Takino Snow World

It once got down to minus 5.4 degrees in Canberra. I ran up the nearest hill dressed only in shorts and t-shirt as tiny flecks of snow fell around me. By the time I returned to the house my hands were almost too numb to open the door.

On another day in Canberra it got down to minus 8.7 degrees, but I didn’t get out of bed.

So far in Hokkaido I’ve not seen the thermometer beat either temperature, but I sure felt cold standing out in the snow of Takino Suzuran Hillside National Park.

With the big ski resorts very busy and booked out the Sapporo Tourist Information Office pushed up towards Takino Snow World. The park is accessible via the Namboku subway line and a half hour bus ride from Makomanai station.

We had to wait about an hour at Makomanai, where the footpaths were canyons in thick snow. To waste time we wandered through a small local shopping centre before returning to a growing queue at the bus stop number 2, waiting for bus number 106.

Our fellow passengers seemed to be mainly from China as we crammed into the bus. I’m glad I got a seat as I drifted off a few times in the warmth with the bus winding its way through the town and out into the hills.

Most of the passengers, including us, exited from the final stop, Higashi Guchi (East Gate). Many guests had hired skis or were pulling young kids in plastic sleds. We’ve never skied in our lives, though we’d love to learn. However, it was already late so we crunched through the snow to the sledding course.

Along the way were weirdly shaped buildings, a children’s playground for the summer months.

It doesn’t cost anything to do sledding on the course. You pick up a rubber ring and either trudge up the slope or queue to use the tow rope for a ride up. Then you wait your turn on one of the six lanes that run 200 metres down the hill.

I gave it one go, B and Alex three. You scream down the slope, spinning around in your tube until you reach the end. I was one of the few to make it all the way to the finish line, most lighter souls had to get out and drag their tube to the end.

While B and Alex had their next couple of goes I snuck into the warmth of the waiting room for a canned hot chocolate from the vending machine. It felt so good, even if Japanese hot chocolate usually leaves a lot to be desired.

There was another heated room right below the slope with a rope playground that Alex had a quick climb around. Unfortunately we then had to rush back to catch the final bus of the day.

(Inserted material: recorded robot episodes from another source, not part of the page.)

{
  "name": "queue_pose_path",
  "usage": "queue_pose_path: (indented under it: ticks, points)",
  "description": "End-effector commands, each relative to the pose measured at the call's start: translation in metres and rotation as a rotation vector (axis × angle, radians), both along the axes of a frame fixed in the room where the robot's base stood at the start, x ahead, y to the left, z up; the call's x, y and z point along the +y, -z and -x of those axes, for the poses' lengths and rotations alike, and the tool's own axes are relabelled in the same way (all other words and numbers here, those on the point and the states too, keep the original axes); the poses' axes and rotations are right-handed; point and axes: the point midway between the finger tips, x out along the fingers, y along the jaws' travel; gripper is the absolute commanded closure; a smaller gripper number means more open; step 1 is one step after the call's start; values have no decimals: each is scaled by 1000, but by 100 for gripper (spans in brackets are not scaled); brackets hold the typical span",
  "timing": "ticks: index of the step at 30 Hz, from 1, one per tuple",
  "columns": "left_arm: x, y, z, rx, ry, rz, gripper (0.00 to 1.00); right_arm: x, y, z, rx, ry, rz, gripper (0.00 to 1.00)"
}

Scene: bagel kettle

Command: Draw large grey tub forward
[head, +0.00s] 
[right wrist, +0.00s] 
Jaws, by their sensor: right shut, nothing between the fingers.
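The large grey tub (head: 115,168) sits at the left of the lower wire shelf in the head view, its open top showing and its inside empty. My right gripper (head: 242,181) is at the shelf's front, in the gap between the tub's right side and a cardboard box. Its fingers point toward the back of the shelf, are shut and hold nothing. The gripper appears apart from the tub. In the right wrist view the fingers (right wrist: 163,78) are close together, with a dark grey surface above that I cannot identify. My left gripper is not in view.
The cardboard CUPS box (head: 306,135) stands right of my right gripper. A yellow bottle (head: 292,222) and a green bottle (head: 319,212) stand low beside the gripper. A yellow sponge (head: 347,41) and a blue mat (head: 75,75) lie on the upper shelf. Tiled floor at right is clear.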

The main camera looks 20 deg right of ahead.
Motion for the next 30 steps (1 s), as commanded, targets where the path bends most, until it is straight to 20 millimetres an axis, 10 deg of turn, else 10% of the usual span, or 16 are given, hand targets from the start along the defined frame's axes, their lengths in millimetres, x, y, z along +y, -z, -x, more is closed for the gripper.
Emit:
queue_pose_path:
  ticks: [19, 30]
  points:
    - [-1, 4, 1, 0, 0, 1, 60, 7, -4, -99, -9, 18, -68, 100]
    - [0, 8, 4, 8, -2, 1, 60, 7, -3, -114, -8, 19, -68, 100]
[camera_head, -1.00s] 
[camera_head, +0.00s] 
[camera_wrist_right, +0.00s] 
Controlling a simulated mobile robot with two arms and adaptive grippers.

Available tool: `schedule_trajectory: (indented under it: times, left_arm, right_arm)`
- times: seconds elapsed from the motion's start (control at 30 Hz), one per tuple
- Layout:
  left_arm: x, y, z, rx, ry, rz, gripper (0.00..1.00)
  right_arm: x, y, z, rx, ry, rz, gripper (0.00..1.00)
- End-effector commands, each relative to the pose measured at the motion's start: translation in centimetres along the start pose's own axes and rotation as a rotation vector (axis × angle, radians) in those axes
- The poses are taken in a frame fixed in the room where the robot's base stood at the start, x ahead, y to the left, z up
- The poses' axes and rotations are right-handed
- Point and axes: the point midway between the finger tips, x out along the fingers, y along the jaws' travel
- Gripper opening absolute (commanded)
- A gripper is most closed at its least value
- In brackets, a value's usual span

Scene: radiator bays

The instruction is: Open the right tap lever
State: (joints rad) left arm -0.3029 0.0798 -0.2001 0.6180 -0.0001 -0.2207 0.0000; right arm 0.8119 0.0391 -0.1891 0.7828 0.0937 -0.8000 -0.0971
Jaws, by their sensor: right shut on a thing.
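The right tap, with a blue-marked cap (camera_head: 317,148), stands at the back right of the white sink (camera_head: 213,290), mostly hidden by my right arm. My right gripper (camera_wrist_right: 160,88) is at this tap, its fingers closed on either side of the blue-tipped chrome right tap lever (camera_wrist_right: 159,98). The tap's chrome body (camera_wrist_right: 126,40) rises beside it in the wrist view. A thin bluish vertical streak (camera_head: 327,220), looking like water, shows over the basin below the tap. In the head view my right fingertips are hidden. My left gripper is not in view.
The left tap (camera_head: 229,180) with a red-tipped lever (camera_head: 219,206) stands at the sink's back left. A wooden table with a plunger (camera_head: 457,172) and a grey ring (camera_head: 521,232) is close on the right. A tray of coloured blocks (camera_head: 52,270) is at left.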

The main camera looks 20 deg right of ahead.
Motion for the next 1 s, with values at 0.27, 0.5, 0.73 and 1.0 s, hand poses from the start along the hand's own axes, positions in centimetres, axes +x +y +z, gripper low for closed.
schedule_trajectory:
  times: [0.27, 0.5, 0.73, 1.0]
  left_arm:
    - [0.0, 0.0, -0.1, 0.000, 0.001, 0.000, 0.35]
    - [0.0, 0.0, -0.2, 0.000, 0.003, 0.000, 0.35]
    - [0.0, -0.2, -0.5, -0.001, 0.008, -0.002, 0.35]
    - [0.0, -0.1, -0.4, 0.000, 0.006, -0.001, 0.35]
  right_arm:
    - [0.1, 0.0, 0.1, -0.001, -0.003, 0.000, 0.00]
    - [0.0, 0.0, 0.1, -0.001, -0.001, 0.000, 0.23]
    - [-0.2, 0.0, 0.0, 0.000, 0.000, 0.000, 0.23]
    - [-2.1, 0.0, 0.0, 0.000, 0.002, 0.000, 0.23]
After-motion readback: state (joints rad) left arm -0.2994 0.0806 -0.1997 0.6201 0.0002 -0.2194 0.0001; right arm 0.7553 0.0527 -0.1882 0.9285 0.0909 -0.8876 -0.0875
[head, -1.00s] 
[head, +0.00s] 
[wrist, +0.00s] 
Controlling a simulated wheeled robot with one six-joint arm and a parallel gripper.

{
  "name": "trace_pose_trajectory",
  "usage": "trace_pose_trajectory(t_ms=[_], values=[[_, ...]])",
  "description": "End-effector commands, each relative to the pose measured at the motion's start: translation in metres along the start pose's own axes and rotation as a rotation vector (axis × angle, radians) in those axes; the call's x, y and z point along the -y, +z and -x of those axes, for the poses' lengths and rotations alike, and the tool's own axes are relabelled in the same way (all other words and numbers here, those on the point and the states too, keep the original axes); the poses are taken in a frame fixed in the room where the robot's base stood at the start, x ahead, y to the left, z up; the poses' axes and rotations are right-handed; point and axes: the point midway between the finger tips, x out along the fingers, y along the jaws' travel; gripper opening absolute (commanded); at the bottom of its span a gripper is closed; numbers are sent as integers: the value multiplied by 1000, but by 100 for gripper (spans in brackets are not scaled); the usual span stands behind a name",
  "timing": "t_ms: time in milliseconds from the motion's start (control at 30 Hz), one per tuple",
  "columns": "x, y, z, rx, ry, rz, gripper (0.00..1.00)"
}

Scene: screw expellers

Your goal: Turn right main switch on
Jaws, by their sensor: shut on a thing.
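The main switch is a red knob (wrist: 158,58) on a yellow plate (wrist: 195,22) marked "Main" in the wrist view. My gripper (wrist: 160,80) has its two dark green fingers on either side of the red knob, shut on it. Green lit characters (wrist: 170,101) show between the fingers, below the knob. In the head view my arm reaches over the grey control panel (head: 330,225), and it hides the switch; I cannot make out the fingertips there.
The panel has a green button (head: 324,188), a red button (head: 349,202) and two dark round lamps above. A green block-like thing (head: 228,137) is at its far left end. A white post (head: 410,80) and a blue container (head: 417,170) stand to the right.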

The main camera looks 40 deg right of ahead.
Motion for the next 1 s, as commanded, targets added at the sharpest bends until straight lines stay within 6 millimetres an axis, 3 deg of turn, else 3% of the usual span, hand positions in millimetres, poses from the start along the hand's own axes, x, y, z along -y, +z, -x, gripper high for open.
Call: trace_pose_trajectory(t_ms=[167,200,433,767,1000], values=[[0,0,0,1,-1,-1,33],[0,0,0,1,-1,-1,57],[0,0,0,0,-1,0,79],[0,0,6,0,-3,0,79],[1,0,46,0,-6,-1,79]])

After a vending machine can of chicken and cheese soup, that is.

They required three buses to deal with the long queue of Chinese and other Asian tourists (and me) and even then the buses were packed to the brim.

As we drove through the lonely hills  there was a young lady standing at the bus stop, just a sign poking through a small gap in the roadside wall of snow. This is Japan.

It was handy having Suica cards on the bus, as the other tourists fumbled for change upon exiting.

We caught the subway back to Susukino where Alex was demanding that we eat Mosburger for a very late lunch. Much better than McDonalds, but B and I didn’t want to leave it at that. Hokkaido is supposed to be a food paradise, why waste your stomach on fast food chains?

The local dish of Soup Curry sounded good and I located a recommended restaurant only a block away.

We had a short wait for Soup Curry Suage, which is opposite the Norbest building with the big Ferris wheel on top.

Soup Curry is a bowl of watery curry sauce with meat and vegetables inside and you eat it with rice, served separately. I tried the Hokkaido fried chicken, B the Pork Belly and Alex just stole from us.

Really good and we were really, really full at the end, so we walked back through the subway corridor back to Sapporo Station, where we did a little shopping at Loft.

Takino was a lot of fun and very good for those looking for an introduction to snow. It’s a pity that we didn’t get a chance to try skiing, but now we’ve got some cold weather gear we might just be back.